Exercise requirements >> Make an exact copy of the entries, and keep any pictures out of it.

Given records >>
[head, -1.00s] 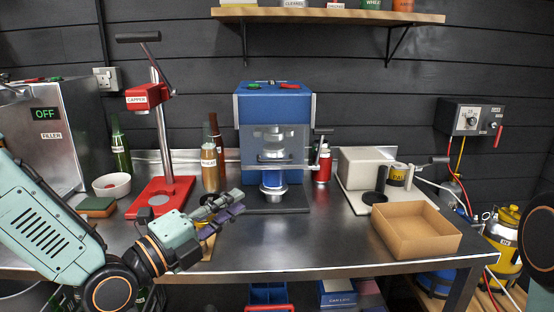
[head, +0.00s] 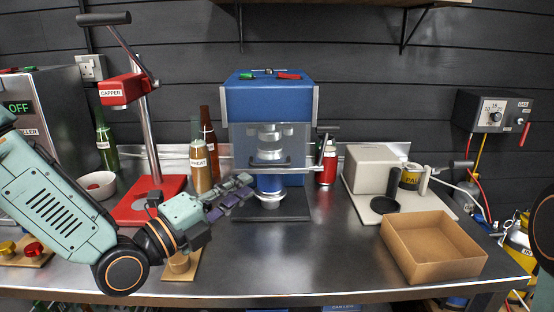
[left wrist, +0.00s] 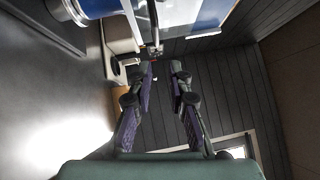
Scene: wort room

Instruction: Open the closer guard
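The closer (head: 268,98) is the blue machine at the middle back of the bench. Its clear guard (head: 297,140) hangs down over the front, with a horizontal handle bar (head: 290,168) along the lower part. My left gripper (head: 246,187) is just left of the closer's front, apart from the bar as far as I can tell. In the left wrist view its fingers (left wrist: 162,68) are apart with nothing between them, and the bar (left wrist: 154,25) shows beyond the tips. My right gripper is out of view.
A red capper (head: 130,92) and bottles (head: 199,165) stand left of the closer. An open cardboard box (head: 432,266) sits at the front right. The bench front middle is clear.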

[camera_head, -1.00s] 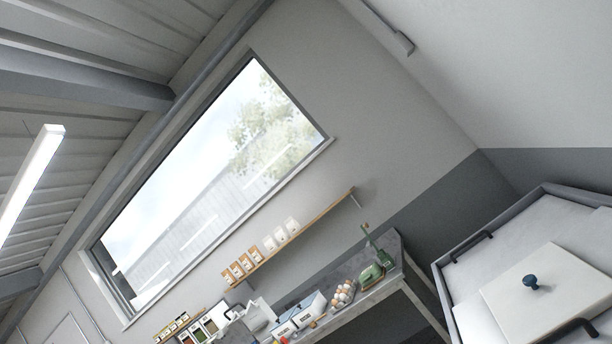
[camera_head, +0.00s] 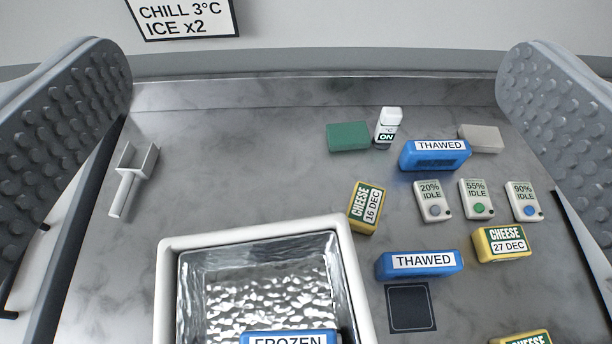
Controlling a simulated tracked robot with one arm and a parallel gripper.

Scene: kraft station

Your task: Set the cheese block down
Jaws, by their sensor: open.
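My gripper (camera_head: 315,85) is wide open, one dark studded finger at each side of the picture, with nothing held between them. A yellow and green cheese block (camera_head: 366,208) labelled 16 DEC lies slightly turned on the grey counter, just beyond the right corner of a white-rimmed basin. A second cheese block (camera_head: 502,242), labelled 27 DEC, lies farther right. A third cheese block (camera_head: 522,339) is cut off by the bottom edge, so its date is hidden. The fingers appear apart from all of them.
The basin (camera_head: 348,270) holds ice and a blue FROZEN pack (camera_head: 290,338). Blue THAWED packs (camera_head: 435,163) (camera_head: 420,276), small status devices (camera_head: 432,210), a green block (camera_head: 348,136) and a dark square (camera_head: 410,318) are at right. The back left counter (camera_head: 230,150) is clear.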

Output below >>
[head, -1.00s] 
[head, +0.00s] 
[left wrist, +0.00s] 
Scene: wort room

Instruction: Open the closer guard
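The closer (head: 268,98) is the blue machine at the middle back of the bench. Its clear guard (head: 297,140) hangs down over the front, with a horizontal handle bar (head: 290,168) along the lower part. My left gripper (head: 246,187) is just left of the closer's front, apart from the bar as far as I can tell. In the left wrist view its fingers (left wrist: 162,68) are apart with nothing between them, and the bar (left wrist: 154,25) shows beyond the tips. My right gripper is out of view.
A red capper (head: 130,92) and bottles (head: 199,165) stand left of the closer. An open cardboard box (head: 432,266) sits at the front right. The bench front middle is clear.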

[camera_head, -1.00s] 
[camera_head, +0.00s] 
Controlling a simulated tracked robot with one arm and a parallel gripper.

Scene: kraft station

Your task: Set the cheese block down
Jaws, by their sensor: open.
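My gripper (camera_head: 315,85) is wide open, one dark studded finger at each side of the picture, with nothing held between them. A yellow and green cheese block (camera_head: 366,208) labelled 16 DEC lies slightly turned on the grey counter, just beyond the right corner of a white-rimmed basin. A second cheese block (camera_head: 502,242), labelled 27 DEC, lies farther right. A third cheese block (camera_head: 522,339) is cut off by the bottom edge, so its date is hidden. The fingers appear apart from all of them.
The basin (camera_head: 348,270) holds ice and a blue FROZEN pack (camera_head: 290,338). Blue THAWED packs (camera_head: 435,163) (camera_head: 420,276), small status devices (camera_head: 432,210), a green block (camera_head: 348,136) and a dark square (camera_head: 410,318) are at right. The back left counter (camera_head: 230,150) is clear.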

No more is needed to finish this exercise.